Unterhalb von Wäldi war eine Strasse auf 200 m Länge übersäht mit kleinen Ästen. Hier muss es bereits ziemlich gestürmt haben. Die Schäden lagen aber im F0-Bereich. Auf dem Seerücken sah man dann Richtung Westen eine sehr dunkle Wolkenwand, die fast bis ins Thurtal (400 m) hinunter reichte. Am Nordrand der Schauerzelle war eine kleine Wallcloud mit interessanten Strukturen sichtbar, allerdings bereits einige Kilometer entfernt.

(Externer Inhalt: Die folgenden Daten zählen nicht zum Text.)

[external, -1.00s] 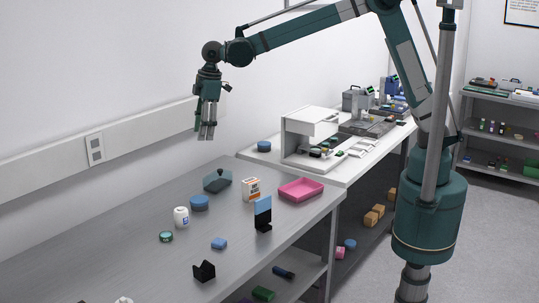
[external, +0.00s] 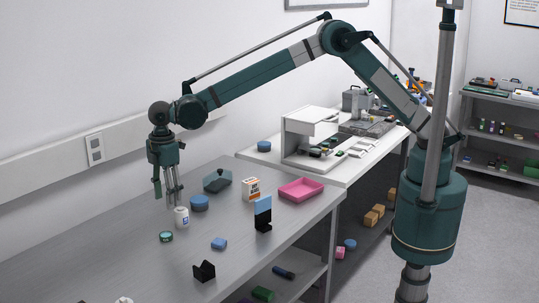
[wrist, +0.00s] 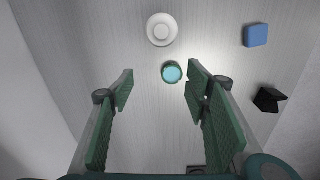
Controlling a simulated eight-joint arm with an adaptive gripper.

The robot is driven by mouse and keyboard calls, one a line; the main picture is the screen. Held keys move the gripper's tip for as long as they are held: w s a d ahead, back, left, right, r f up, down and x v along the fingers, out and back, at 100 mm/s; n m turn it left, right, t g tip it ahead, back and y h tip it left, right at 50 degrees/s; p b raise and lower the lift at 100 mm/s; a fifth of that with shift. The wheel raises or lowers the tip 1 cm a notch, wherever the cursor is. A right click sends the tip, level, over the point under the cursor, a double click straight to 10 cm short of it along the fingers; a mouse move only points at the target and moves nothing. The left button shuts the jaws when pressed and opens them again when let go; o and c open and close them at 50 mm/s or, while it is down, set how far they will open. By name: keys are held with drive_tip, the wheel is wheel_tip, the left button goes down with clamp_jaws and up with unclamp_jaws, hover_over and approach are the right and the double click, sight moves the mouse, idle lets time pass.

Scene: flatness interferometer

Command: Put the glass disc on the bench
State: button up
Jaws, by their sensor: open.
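The glass disc (wrist: 172,73) looks pale blue with a dark green rim. It lies flat on the grey bench (external: 120,252); I cannot tell whether the rim is a separate holder. In the external view the disc (external: 166,237) is a small teal round in front of a white jar. My gripper (external: 172,197) is open and empty, pointing down above the bench near the jar. In the wrist view my gripper (wrist: 160,70) has its two green fingers apart, with the disc beyond them and nearer the right fingertip.
The white jar (external: 181,217) stands close to the disc.

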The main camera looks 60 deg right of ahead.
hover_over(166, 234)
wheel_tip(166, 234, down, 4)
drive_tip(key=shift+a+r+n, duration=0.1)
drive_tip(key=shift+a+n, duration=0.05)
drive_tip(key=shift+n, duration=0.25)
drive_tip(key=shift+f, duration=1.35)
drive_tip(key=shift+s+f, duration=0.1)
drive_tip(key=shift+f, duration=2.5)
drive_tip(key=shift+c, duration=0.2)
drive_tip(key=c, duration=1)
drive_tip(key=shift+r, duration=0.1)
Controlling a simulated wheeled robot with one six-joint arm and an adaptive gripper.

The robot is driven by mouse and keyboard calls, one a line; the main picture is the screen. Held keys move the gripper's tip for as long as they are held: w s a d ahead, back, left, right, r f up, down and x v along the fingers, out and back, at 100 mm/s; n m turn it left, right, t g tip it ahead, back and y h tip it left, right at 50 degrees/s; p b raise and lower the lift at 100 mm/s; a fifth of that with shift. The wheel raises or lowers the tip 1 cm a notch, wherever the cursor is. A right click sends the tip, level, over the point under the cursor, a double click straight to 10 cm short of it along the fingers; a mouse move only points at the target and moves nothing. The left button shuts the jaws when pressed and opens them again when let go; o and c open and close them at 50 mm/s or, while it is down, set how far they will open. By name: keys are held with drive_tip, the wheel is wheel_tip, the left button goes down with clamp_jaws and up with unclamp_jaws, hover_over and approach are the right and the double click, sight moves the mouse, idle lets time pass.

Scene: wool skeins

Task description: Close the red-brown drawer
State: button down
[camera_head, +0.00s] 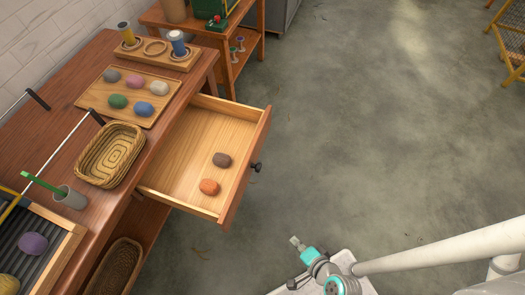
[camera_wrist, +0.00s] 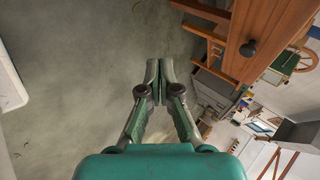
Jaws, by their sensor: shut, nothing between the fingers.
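The red-brown drawer (camera_head: 235,175) stands pulled out from the right side of the wooden table in the head view. Its dark round knob (camera_head: 256,167) is on the outer front. A dark brown skein (camera_head: 222,160) and an orange skein (camera_head: 209,187) lie inside it.
On the table (camera_head: 72,68) are a tray (camera_head: 88,96) of several skeins, a woven basket (camera_head: 112,155) and a spool holder (camera_head: 160,57). A lower basket (camera_head: 115,268) sits under the table. The grey floor (camera_head: 370,120) right of the drawer is clear.

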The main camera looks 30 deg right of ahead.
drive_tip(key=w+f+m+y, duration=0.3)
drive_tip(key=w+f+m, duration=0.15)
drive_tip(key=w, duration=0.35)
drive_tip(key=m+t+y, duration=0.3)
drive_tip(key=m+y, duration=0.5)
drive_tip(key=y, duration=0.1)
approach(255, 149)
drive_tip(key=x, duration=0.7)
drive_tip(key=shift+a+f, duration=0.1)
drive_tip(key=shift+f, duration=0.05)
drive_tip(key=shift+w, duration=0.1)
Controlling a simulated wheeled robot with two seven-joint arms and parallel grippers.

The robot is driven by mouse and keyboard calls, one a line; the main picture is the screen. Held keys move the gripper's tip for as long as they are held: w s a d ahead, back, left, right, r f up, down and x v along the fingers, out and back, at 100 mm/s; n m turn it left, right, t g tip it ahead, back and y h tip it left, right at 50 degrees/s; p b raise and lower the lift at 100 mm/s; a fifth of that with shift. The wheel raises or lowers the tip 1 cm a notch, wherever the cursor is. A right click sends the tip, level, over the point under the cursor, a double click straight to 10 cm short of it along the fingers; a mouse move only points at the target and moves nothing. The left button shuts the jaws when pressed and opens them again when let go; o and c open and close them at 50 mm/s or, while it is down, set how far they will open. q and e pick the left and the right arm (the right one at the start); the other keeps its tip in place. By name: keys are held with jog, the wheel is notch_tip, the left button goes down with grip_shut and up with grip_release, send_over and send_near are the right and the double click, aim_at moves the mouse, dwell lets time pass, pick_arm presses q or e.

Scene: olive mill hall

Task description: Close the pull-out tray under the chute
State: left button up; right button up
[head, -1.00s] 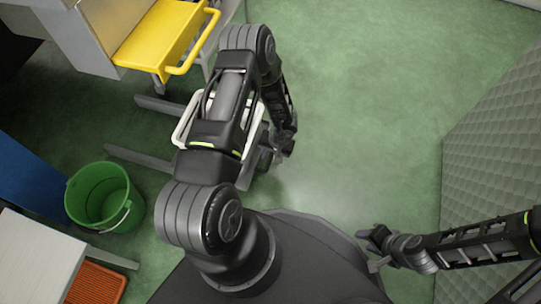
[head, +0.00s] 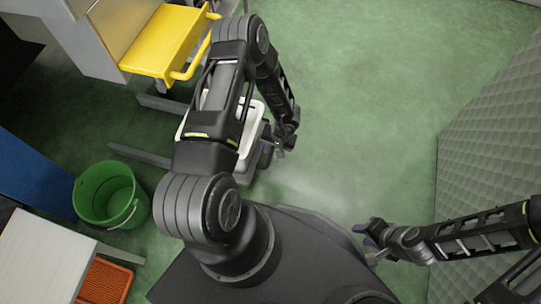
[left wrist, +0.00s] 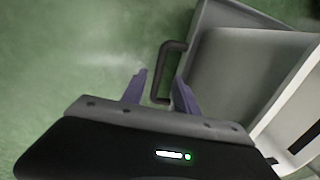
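In the left wrist view a grey tray (left wrist: 232,75) fills the right side, with a dark bar handle (left wrist: 170,72) on its near face. My left gripper (left wrist: 160,85) is open, with its two purple fingers apart. The handle shows between the fingers, closer to the right one; I cannot tell whether they touch. In the head view my left gripper (head: 279,150) is low beside the tray, which my arm largely hides. A white rim (head: 257,118) shows behind the arm there. My right gripper (head: 368,243) is open and empty at lower right, far from the tray.
A yellow chute-like part (head: 165,42) with a yellow bar juts from the grey machine at upper left. A green bucket (head: 110,195), a pale table (head: 40,258) and an orange crate (head: 105,282) stand left. A quilted grey block (head: 490,140) stands right. The middle floor is clear.

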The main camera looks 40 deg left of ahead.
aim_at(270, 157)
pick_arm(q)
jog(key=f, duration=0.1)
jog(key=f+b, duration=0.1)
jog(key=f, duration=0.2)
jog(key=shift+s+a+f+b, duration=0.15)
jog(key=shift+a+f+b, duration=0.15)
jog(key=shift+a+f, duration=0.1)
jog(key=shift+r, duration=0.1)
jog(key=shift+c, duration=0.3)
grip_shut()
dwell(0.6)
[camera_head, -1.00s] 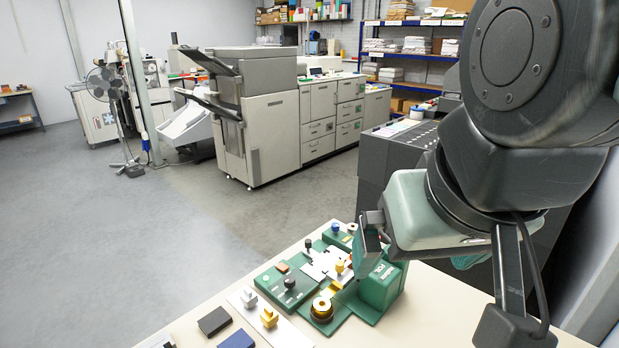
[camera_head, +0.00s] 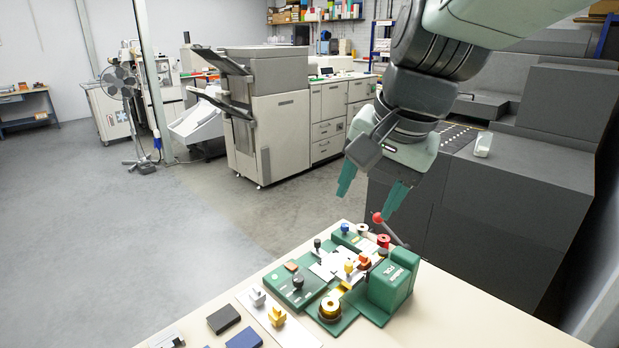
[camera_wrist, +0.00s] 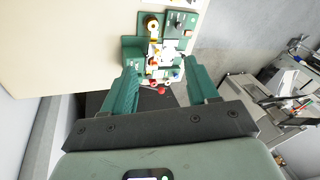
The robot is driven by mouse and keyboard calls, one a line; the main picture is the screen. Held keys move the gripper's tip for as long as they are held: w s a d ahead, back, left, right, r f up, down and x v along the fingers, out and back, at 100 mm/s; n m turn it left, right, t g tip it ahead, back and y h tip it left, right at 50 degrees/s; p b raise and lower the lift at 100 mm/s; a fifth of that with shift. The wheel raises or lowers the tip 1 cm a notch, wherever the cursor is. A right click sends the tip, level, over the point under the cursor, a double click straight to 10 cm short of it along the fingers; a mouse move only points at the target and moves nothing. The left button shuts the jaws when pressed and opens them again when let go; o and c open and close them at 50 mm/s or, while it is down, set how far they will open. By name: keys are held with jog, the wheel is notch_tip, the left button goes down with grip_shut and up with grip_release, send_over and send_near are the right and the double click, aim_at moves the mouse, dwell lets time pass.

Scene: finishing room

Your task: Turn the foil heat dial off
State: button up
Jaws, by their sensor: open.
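A green foil press (camera_head: 392,281) stands on the table, with a red-ball lever (camera_head: 378,218) slanting up from it. At its left is a low green control box (camera_head: 293,286) with a black round dial (camera_head: 298,283) on top; its markings are too small to read. My gripper (camera_head: 364,203) is open and empty, pointing down above the back of the press, well away from the dial. In the wrist view, the open fingers of my gripper (camera_wrist: 162,80) frame the red ball, while the control box (camera_wrist: 180,23) lies farther off.
A gold foil roll (camera_head: 330,308) sits at the press's front. Silver and yellow blocks, a black block (camera_head: 224,319) and a blue block (camera_head: 243,339) lie at the front left. The table's right side (camera_head: 470,315) is bare. A dark grey machine (camera_head: 490,200) stands behind.

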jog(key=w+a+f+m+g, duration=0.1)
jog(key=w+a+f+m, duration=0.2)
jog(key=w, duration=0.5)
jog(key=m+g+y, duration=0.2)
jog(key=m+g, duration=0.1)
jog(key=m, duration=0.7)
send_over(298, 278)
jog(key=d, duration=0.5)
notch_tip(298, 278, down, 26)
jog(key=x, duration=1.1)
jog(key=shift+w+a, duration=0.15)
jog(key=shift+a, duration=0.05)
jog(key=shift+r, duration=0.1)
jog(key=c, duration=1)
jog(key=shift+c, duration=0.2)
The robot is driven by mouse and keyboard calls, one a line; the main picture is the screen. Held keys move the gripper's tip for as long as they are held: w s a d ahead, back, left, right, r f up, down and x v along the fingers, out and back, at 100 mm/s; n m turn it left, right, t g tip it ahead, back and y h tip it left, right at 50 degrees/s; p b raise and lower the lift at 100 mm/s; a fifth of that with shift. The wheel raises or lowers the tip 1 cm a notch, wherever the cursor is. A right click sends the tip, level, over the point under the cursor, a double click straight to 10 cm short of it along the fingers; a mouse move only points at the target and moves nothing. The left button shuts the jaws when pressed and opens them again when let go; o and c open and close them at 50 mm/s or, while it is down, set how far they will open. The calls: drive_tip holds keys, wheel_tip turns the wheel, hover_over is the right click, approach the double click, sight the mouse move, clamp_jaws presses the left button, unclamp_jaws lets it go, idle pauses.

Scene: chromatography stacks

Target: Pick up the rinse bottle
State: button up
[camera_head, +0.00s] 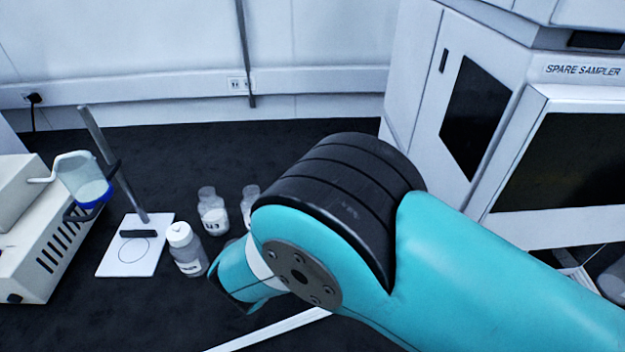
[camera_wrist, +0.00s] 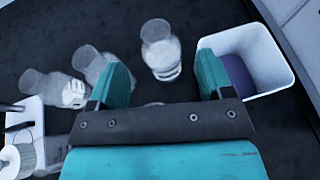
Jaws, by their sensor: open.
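Several small clear bottles stand on the dark bench, and I cannot tell by label which is the rinse bottle. In the head view a white-capped bottle (camera_head: 187,250) stands upright by the stand; an open labelled bottle (camera_head: 213,212) is behind it, and another bottle (camera_head: 250,203) is partly hidden by my arm. In the wrist view my gripper (camera_wrist: 163,75) is open and empty. An open bottle with white contents (camera_wrist: 161,52) is ahead of the gap between its fingers, apart from them. Two more bottles (camera_wrist: 58,88) (camera_wrist: 92,65) are left of the left finger.
A white bin (camera_wrist: 282,75) is close to the right finger. A stand with a white base plate (camera_head: 115,262) and a beige instrument (camera_head: 40,235) are at the left. The spare sampler (camera_head: 575,160) is at the right. Bare bench lies behind the bottles.

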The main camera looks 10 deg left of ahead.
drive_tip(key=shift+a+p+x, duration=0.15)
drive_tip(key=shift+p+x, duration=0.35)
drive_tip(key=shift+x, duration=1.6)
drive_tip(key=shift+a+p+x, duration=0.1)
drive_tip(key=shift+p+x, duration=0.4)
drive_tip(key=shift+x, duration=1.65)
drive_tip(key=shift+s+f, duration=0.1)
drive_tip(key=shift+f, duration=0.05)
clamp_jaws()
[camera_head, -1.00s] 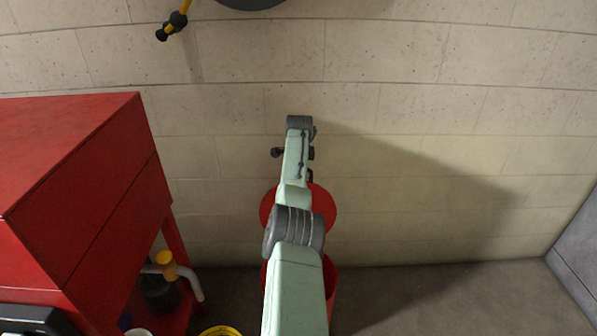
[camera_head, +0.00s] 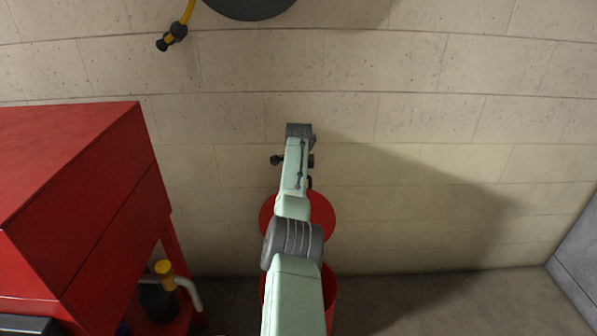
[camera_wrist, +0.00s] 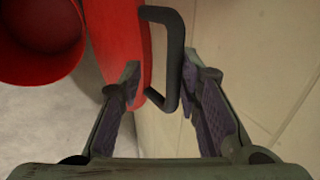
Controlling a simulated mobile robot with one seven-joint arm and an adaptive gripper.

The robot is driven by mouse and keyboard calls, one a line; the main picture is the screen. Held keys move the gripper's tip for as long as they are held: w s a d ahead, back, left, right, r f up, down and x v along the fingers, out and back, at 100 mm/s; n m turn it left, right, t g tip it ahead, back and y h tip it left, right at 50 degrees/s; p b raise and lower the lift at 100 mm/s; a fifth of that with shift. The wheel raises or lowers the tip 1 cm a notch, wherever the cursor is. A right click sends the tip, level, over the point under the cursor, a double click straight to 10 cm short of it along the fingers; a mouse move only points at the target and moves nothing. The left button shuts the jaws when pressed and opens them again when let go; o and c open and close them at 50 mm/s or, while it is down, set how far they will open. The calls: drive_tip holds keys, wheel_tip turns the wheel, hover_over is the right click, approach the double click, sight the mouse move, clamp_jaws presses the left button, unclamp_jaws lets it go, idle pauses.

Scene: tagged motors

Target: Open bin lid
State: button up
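The red bin lid (camera_head: 322,213) stands raised above the red bin (camera_head: 330,290), near the wall; my arm hides part of both. In the wrist view the lid (camera_wrist: 122,45) is seen nearly edge-on, with its black handle (camera_wrist: 173,55) sticking out to the right. The open mouth of the bin (camera_wrist: 40,45) shows at top left. My gripper (camera_wrist: 160,80) is open, its fingers spread on either side of the lid's edge and the handle. The left finger overlaps the lid in the picture; I cannot tell if it touches.
A red cabinet (camera_head: 75,190) stands at the left, with a yellow-capped item (camera_head: 163,268) on its lower shelf. A block wall (camera_head: 420,110) is close behind the bin. A hose reel (camera_head: 250,5) hangs above. The floor to the right (camera_head: 450,305) is clear.

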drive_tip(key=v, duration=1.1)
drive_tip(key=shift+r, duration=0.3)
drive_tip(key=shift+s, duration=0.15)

Wir beschlossen noch etwas weiter Richtung Westen zu fahren und rasch einen möglichst guten Aussichtspunkt zu finden. Oberhalb von Homburg hielten wir um 18:30 Uhr an und beobachteten die rasch abziehende Schauerzelle im SW. Pfyn liegt ca. 6 km Luftlinie südwestlich von unseren Standort. Die Wallcloud war immer noch deutlich sichtbar und schien etwas breiter geworden zu sein. Auf der rechten Seiten der Wolke war interessante Dynamik sichtbar. Die Wolken bewegten sich zeitweise in gegenläufiger Richtung. Ausserdem könnte es sein, dass dort ein sich auflösender Funnel zu sehen war. Allerdings ist das schwierig zu beurteilen, da aus den Wäldern verbreitet Nebelfetzen aufstiegen. Auf der linken Seite der Wallcloud war kurzzeitig deutlich Rotation erkennbar, was auch mein Bruder bestätigte. Auf dem Video ist dies leider kaum erkennbar. Zeitpunkt der Beobachtung war zwischen 18:31 und 18:34 Uhr. Die Wallcloud zog dann rasch ab. Sie legte innert 20 min etwa 13 km zurück, was auf eine Zuggeschwindigkeit von ca. 40 km/h hindeutet.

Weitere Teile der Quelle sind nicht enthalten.